EXERCISE TASK: Your task is to copy the stretch of lines in the records below that begins with the line containing "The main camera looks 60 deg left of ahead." and ends with the line containing "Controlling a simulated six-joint", exactly as written, with nothing added.

------ INFORMATION PROVIDED

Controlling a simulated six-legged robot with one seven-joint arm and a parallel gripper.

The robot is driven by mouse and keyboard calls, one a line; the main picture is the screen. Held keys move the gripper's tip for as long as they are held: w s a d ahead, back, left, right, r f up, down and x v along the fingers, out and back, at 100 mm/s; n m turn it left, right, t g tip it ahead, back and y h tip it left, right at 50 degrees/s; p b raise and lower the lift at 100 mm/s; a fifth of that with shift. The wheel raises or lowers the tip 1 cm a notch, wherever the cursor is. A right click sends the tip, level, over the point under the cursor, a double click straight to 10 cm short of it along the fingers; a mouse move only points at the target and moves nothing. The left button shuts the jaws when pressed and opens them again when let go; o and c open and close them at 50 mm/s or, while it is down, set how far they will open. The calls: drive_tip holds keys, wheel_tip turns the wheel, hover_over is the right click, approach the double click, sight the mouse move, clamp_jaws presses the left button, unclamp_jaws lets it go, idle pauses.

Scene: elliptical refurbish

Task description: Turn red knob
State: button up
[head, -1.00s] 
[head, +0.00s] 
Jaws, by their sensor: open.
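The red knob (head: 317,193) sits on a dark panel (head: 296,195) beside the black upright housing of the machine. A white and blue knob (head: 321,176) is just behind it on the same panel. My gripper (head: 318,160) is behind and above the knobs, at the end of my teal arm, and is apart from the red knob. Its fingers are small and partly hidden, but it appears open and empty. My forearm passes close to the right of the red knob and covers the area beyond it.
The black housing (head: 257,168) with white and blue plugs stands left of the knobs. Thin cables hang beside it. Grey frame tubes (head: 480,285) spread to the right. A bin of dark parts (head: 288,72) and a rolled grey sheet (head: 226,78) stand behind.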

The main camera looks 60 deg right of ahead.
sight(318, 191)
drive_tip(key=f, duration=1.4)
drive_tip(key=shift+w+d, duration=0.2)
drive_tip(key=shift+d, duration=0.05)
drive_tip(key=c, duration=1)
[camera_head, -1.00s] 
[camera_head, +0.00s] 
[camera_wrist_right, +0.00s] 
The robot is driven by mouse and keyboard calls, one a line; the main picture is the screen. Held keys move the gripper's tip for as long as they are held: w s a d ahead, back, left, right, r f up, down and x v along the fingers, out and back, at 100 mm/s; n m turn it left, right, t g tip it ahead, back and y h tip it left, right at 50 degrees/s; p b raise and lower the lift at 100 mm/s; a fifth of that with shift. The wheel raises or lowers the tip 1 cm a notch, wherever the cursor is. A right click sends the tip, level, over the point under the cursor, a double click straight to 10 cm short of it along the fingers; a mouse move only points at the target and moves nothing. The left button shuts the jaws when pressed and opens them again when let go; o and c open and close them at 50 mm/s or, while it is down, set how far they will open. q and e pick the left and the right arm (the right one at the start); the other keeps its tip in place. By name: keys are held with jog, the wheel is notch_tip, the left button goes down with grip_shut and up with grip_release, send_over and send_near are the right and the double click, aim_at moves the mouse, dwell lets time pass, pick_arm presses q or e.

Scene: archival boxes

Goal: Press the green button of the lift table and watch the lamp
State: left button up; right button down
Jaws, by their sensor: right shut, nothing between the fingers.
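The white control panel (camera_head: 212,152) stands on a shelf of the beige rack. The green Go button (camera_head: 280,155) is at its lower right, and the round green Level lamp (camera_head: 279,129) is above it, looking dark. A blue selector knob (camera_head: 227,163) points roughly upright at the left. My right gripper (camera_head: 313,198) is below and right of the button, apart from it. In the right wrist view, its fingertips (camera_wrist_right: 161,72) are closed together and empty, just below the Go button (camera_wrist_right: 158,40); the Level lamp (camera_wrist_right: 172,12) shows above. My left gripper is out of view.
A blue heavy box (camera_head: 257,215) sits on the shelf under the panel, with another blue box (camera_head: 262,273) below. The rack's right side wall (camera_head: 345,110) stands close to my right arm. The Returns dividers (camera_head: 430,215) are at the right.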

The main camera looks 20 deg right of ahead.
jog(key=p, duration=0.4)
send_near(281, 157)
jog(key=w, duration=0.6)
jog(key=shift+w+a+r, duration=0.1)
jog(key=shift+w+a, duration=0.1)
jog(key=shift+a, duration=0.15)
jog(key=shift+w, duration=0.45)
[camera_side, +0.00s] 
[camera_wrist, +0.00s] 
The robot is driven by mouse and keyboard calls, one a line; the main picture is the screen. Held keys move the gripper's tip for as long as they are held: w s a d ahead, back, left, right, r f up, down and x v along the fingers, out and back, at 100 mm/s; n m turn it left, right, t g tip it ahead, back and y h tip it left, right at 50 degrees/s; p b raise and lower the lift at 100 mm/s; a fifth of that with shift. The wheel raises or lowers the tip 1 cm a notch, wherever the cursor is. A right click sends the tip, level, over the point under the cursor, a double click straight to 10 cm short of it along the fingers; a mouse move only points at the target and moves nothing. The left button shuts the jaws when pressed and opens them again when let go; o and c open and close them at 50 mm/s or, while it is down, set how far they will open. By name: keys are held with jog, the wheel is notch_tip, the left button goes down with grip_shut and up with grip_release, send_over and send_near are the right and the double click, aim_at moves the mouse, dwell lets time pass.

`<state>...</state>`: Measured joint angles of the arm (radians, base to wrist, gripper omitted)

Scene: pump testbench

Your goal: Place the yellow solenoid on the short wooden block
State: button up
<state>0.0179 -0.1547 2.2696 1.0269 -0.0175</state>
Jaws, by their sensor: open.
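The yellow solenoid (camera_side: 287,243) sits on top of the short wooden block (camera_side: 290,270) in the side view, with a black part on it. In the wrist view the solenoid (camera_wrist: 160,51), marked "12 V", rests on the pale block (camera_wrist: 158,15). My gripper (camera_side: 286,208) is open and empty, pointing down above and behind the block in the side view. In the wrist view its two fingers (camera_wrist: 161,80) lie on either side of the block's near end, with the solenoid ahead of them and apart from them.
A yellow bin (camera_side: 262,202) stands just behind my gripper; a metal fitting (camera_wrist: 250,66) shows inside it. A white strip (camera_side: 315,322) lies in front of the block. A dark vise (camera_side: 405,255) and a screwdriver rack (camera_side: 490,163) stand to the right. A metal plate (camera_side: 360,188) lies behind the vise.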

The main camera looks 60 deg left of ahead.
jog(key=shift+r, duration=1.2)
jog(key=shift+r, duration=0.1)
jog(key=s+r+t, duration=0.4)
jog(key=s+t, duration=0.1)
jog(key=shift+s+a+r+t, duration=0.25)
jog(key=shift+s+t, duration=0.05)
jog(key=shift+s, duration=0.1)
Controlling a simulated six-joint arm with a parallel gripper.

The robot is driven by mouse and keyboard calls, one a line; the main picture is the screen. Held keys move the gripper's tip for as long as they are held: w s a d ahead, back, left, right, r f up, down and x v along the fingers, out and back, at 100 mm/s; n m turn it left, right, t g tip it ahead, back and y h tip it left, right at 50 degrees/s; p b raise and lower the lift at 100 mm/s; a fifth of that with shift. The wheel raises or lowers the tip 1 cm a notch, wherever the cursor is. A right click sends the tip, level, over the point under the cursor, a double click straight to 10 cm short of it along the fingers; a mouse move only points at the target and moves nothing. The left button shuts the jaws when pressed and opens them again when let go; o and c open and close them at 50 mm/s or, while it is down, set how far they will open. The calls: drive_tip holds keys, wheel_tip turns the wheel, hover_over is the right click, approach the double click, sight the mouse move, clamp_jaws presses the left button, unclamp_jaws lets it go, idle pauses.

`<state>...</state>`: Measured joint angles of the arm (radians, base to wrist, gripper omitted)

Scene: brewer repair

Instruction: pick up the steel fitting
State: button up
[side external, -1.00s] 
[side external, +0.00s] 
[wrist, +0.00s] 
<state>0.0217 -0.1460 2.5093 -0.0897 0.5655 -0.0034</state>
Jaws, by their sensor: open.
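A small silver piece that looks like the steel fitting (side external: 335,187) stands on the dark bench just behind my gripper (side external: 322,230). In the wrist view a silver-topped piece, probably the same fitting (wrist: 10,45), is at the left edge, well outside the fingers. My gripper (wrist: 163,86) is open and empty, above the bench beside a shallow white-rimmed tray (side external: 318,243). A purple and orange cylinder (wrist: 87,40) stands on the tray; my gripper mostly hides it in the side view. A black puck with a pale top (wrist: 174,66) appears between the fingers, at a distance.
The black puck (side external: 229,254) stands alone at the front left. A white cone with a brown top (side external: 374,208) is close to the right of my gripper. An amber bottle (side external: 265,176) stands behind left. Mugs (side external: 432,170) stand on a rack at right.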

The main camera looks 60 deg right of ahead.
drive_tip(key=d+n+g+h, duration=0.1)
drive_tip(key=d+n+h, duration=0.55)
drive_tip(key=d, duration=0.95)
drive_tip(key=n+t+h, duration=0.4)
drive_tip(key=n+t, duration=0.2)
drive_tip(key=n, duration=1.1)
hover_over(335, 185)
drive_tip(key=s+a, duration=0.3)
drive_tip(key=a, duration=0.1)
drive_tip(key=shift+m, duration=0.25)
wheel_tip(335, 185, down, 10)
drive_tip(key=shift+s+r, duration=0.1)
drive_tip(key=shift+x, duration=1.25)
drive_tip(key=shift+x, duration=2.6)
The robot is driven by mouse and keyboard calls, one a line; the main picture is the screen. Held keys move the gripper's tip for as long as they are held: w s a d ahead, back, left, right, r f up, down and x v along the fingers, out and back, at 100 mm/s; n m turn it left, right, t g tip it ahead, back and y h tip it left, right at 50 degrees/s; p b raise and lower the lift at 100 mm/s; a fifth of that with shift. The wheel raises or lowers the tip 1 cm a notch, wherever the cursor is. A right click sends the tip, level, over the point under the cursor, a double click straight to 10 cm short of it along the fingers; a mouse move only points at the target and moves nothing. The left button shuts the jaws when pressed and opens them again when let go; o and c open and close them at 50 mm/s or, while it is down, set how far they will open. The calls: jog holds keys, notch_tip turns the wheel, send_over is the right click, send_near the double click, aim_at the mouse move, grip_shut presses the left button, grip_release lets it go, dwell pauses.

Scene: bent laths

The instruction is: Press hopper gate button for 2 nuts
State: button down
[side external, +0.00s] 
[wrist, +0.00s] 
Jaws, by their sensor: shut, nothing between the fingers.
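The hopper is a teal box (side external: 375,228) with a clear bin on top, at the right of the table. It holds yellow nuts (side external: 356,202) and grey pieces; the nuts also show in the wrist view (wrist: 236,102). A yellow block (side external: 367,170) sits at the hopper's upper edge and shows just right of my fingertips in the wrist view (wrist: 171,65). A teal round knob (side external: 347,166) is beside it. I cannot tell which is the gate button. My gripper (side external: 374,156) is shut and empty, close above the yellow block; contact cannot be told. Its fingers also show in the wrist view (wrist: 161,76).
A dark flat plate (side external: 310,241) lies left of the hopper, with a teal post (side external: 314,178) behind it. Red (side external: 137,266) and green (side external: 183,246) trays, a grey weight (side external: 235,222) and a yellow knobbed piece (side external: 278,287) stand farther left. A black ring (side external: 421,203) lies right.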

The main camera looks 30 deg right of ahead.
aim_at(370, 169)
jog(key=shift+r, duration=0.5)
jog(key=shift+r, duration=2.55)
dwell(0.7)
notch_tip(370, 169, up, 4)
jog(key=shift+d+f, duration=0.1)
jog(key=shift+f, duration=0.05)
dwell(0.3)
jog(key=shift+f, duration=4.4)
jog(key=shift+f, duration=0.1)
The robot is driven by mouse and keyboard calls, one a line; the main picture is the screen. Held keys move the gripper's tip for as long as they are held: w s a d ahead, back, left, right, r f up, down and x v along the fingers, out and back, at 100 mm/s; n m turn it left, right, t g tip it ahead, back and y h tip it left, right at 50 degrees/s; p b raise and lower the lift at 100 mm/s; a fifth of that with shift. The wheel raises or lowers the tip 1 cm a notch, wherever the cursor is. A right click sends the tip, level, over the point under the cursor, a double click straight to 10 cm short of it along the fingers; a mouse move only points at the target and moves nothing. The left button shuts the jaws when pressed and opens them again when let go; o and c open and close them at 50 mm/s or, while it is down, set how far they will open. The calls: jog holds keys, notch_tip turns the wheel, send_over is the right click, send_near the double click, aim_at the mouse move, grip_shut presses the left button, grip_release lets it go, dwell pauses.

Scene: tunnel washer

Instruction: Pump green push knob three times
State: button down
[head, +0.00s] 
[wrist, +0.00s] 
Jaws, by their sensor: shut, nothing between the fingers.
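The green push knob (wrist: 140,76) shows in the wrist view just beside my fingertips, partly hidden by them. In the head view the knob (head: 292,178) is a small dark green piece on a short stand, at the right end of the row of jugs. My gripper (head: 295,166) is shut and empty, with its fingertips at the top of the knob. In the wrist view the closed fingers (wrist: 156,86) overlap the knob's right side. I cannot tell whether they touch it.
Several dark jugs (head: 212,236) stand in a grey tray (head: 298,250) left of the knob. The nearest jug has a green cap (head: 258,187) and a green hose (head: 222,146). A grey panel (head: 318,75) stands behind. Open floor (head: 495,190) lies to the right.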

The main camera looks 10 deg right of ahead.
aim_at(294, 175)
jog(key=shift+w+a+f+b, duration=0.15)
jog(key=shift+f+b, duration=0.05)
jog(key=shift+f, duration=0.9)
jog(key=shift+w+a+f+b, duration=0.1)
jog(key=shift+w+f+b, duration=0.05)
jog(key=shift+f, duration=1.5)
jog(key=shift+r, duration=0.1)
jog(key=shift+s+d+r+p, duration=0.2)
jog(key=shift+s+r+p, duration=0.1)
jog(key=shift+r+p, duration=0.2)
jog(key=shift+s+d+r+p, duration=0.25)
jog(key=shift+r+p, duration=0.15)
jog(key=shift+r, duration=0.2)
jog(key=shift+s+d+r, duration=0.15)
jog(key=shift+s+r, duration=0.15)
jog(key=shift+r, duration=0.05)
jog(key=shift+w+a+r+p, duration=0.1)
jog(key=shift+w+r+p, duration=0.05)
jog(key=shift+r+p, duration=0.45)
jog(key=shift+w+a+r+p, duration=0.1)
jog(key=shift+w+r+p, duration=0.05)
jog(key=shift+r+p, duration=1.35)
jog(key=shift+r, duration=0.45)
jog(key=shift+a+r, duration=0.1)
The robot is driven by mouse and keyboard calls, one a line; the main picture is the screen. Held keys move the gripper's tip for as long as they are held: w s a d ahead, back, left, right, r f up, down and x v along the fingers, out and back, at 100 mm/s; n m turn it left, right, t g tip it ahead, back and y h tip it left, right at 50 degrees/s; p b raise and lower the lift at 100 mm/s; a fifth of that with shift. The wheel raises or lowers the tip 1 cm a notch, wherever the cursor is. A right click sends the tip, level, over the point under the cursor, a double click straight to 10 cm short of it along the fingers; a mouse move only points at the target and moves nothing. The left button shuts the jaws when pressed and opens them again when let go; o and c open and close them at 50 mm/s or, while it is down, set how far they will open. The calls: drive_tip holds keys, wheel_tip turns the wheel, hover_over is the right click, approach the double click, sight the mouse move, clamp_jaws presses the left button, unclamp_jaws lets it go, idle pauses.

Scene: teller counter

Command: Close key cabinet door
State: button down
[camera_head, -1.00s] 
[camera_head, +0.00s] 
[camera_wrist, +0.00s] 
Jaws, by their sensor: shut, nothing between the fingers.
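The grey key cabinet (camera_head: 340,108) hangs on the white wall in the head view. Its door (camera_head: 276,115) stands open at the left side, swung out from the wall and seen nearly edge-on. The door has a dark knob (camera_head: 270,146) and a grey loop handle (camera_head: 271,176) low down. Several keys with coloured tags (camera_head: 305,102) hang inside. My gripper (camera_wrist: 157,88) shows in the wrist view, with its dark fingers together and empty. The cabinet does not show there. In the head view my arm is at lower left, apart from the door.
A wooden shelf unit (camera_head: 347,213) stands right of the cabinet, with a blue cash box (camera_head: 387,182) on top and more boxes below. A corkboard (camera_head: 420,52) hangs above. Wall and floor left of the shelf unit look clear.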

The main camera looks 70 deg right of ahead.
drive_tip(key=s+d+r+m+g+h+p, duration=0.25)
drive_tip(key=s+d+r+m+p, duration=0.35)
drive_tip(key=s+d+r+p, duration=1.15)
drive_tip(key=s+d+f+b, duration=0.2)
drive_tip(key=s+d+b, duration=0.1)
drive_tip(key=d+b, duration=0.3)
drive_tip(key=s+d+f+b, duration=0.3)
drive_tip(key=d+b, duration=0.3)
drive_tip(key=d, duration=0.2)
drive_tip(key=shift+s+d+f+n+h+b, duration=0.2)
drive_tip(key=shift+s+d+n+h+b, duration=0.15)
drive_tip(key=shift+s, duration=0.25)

------------

RESULT:
The main camera looks 60 deg left of ahead.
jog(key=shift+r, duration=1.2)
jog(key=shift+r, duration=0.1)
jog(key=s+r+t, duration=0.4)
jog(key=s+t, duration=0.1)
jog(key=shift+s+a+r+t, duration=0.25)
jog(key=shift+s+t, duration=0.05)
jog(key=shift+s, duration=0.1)
Controlling a simulated six-joint arm with a parallel gripper.

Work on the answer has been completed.